EXERCISE REQUIREMENTS: Extract every line below that contains the word "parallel".

··· MATERIAL FOR THIS EXERCISE

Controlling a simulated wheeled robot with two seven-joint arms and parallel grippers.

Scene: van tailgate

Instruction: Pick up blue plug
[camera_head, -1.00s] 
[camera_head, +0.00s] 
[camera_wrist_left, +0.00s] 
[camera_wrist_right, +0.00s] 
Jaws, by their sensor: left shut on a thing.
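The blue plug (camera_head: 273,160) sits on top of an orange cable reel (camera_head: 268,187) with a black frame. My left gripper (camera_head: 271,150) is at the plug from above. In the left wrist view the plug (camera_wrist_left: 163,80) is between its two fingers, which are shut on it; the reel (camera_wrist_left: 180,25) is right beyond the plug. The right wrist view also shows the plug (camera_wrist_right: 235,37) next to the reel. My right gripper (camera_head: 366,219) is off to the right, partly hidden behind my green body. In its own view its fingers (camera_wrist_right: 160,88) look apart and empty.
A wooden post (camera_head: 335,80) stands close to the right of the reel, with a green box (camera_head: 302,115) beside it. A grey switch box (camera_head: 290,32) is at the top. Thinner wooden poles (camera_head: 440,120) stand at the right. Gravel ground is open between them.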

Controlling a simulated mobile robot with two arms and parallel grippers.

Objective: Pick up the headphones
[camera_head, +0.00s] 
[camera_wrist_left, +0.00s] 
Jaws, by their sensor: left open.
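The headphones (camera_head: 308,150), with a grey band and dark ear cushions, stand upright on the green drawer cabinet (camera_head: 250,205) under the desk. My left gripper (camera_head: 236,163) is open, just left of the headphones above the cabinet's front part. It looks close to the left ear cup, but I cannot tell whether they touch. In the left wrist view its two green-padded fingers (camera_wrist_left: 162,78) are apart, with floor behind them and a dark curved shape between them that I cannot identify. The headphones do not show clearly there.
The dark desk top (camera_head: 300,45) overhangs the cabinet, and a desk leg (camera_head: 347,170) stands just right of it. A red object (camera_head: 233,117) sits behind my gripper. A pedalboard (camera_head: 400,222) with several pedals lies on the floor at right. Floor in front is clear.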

······

TASK OUTPUT:
Controlling a simulated wheeled robot with two seven-joint arms and parallel grippers.
Controlling a simulated mobile robot with two arms and parallel grippers.

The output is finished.